RECORDS TO USE:
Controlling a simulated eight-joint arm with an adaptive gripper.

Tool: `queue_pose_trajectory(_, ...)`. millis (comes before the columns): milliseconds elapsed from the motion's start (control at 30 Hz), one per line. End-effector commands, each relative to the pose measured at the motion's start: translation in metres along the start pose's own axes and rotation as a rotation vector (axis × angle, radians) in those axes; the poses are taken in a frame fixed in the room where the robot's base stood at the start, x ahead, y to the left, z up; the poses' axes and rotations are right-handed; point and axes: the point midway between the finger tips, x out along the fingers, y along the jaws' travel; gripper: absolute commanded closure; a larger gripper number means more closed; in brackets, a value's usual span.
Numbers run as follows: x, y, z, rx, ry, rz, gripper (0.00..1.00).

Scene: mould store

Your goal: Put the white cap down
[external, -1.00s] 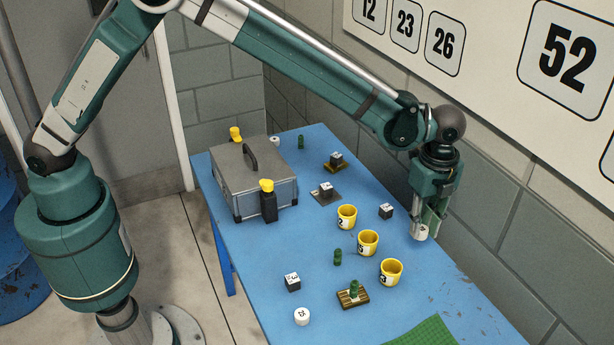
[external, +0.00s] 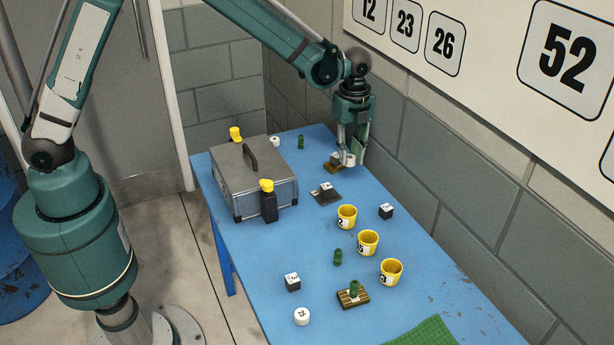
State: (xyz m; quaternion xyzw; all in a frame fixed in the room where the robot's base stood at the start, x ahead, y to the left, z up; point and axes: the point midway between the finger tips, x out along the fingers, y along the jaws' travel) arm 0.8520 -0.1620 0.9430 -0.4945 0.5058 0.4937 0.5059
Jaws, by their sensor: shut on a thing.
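My gripper (external: 352,159) is at the far right of the blue table, pointing down. It is shut on a small white cap (external: 349,161), which is partly hidden by the fingers. The cap is beside a dark cube with a white top (external: 335,157) that sits on a small brown mat (external: 331,168). I cannot tell whether the cap touches the cube or the table. Another white cap (external: 302,316) stands at the near left of the table, and a white piece (external: 275,141) stands behind the grey case.
A grey case (external: 253,178) with a handle stands at the left, with yellow-topped bottles (external: 268,202) beside it. Several yellow cups (external: 347,217) stand mid-table. More cubes (external: 386,211), green pieces (external: 338,257) and a slatted wooden stand (external: 353,297) are spread around. The wall borders the right edge.

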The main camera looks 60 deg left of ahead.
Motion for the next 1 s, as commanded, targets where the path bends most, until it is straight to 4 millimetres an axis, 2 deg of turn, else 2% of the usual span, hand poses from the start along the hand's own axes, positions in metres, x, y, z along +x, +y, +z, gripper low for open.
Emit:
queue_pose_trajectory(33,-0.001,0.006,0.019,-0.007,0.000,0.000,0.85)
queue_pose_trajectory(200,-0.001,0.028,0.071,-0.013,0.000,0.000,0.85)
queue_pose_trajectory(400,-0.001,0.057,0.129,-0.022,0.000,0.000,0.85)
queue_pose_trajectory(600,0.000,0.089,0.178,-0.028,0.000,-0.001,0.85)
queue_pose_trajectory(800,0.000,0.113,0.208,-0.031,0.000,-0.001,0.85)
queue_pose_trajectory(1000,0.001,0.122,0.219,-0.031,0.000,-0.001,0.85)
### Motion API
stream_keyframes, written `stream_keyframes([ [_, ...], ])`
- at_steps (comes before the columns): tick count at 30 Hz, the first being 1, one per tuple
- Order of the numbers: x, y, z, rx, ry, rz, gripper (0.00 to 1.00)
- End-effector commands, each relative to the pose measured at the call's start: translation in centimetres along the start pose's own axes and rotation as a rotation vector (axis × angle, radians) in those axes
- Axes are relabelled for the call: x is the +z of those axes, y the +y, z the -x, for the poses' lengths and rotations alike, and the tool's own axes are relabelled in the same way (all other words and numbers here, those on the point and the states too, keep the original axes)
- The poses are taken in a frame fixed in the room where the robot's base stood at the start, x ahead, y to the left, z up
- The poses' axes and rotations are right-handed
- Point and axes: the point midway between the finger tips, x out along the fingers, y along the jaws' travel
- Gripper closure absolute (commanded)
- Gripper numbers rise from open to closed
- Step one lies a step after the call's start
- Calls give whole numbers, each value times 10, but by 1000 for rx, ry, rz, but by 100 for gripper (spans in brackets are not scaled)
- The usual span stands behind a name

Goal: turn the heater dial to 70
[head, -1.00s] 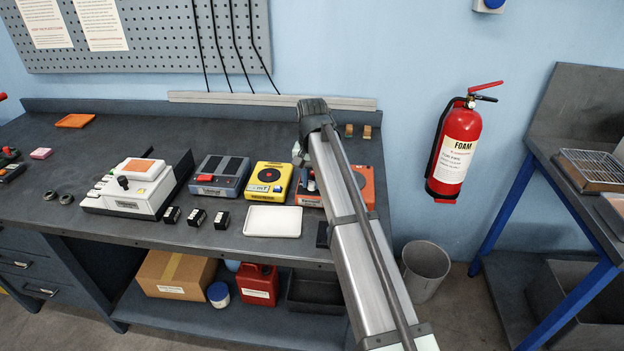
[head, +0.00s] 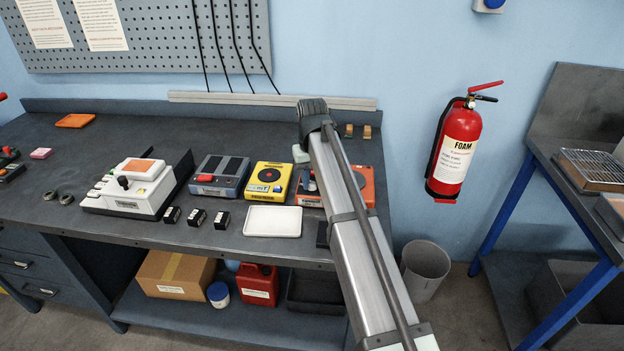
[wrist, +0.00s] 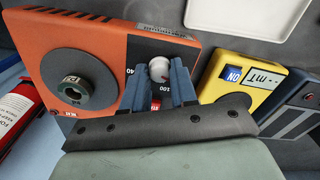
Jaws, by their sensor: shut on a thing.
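The orange heater unit (wrist: 110,45) fills the upper left of the wrist view, with a round dark plate on it. It also shows in the head view (head: 368,182), partly behind my arm. Its white dial (wrist: 159,68) sits on a black panel, with the marks 40 and 100 legible near it. My gripper (wrist: 160,78) is shut on the dial, one blue-grey finger on each side. The dial's exact setting cannot be read. In the head view my arm hides most of the gripper.
A yellow unit (head: 268,180) stands left of the heater, with a blue-grey unit (head: 220,176) beyond it. A white tray (head: 272,221) lies in front of the yellow unit. Several black blocks lie left of the tray. Two small tan pieces stand behind the heater.

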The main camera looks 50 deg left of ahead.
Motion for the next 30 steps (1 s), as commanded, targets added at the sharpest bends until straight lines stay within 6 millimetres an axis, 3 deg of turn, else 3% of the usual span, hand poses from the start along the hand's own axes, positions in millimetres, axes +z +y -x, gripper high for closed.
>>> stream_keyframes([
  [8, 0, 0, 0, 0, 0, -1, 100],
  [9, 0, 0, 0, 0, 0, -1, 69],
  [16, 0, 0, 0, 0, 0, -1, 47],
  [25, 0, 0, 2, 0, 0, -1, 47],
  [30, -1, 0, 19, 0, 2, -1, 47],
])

OBJECTIVE: Return each line where "usual" shows up.

RESULT FOR THIS TASK:
Tool: `queue_pose_trajectory(_, ...)`. millis (comes before the columns): milliseconds elapsed from the motion's start (control at 30 Hz), one per line. End-effector commands, each relative to the pose measured at the motion's start: translation in metres along the start pose's own axes and rotation as a rotation vector (axis × angle, radians) in those axes; the poses are taken in a frame fixed in the room where the robot's base stood at the start, x ahead, y to the left, z up; the poses' axes and rotations are right-handed; point and axes: the point midway between the finger tips, x out along the fingers, y along the jaws' travel; gripper: absolute commanded closure; a larger gripper number means more closed; in brackets, a value's usual span.
Motion for the next 1 s, as commanded, targets where the path bends most, until it is straight to 4 millimetres an axis, 2 deg of turn, else 2% of the usual span, hand poses from the start along the hand's own axes, positions in metres, x, y, z along +x, +y, +z, gripper low for open.
- The usual span stands behind a name
Motion for the next 30 steps (1 s), as commanded, targets added at the sharpest bends until straight lines stay within 6 millimetres an axis, 3 deg of turn, else 3% of the usual span, hand poses from the start along the hand's own axes, positions in millimetres, axes +z +y -x, gripper high for closed.

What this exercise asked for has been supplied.